## Problem to work on
Your task is to copy every line of this material exactly.

## Data provided
_ _ _
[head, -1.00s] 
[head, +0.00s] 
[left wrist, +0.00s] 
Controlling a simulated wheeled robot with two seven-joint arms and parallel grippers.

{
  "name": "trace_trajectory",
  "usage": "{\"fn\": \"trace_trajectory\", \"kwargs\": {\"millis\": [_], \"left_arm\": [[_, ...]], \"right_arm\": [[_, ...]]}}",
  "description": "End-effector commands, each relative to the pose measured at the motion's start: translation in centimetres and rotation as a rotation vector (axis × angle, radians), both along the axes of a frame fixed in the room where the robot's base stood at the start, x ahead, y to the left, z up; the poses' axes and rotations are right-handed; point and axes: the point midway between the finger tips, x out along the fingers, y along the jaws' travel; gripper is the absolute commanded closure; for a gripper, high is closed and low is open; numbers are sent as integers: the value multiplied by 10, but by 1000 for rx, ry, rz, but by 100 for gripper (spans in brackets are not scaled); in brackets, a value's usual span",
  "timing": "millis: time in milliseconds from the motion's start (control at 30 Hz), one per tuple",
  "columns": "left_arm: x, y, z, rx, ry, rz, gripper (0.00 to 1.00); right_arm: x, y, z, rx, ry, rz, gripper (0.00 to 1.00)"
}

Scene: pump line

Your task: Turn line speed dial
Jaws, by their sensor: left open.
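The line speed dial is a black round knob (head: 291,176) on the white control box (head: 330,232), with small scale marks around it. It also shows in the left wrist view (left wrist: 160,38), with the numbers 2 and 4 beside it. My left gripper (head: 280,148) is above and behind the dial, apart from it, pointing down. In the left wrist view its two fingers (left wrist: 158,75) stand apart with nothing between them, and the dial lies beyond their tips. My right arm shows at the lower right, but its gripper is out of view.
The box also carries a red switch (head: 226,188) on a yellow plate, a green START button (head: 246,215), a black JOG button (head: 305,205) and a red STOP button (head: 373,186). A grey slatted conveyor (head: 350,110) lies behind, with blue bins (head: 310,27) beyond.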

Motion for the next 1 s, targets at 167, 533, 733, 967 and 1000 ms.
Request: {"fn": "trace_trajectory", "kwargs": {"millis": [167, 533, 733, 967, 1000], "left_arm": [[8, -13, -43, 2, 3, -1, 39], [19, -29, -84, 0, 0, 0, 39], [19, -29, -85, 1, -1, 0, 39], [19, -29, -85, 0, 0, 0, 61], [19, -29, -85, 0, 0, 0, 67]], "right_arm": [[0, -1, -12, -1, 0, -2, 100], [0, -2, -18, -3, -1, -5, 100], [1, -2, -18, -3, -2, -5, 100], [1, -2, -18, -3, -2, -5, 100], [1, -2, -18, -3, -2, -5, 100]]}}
_ _ _
## In response
[head, -1.00s] 
[head, +0.00s] 
[left wrist, +0.00s] 
Controlling a simulated wheeled robot with two seven-joint arms and parallel grippers.

{
  "name": "trace_trajectory",
  "usage": "{\"fn\": \"trace_trajectory\", \"kwargs\": {\"millis\": [_], \"left_arm\": [[_, ...]], \"right_arm\": [[_, ...]]}}",
  "description": "End-effector commands, each relative to the pose measured at the motion's start: translation in centimetres and rotation as a rotation vector (axis × angle, radians), both along the axes of a frame fixed in the room where the robot's base stood at the start, x ahead, y to the left, z up; the poses' axes and rotations are right-handed; point and axes: the point midway between the finger tips, x out along the fingers, y along the jaws' travel; gripper is the absolute commanded closure; for a gripper, high is closed and low is open; numbers are sent as integers: the value multiplied by 10, but by 1000 for rx, ry, rz, but by 100 for gripper (spans in brackets are not scaled); in brackets, a value's usual span",
  "timing": "millis: time in milliseconds from the motion's start (control at 30 Hz), one per tuple",
  "columns": "left_arm: x, y, z, rx, ry, rz, gripper (0.00 to 1.00); right_arm: x, y, z, rx, ry, rz, gripper (0.00 to 1.00)"
}

Scene: pump line

Your task: Turn line speed dial
Jaws, by their sensor: left open.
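The line speed dial is a black round knob (head: 291,176) on the white control box (head: 330,232), with small scale marks around it. It also shows in the left wrist view (left wrist: 160,38), with the numbers 2 and 4 beside it. My left gripper (head: 280,148) is above and behind the dial, apart from it, pointing down. In the left wrist view its two fingers (left wrist: 158,75) stand apart with nothing between them, and the dial lies beyond their tips. My right arm shows at the lower right, but its gripper is out of view.
The box also carries a red switch (head: 226,188) on a yellow plate, a green START button (head: 246,215), a black JOG button (head: 305,205) and a red STOP button (head: 373,186). A grey slatted conveyor (head: 350,110) lies behind, with blue bins (head: 310,27) beyond.

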Motion for the next 1 s, targets at 167, 533, 733, 967 and 1000 ms.
Request: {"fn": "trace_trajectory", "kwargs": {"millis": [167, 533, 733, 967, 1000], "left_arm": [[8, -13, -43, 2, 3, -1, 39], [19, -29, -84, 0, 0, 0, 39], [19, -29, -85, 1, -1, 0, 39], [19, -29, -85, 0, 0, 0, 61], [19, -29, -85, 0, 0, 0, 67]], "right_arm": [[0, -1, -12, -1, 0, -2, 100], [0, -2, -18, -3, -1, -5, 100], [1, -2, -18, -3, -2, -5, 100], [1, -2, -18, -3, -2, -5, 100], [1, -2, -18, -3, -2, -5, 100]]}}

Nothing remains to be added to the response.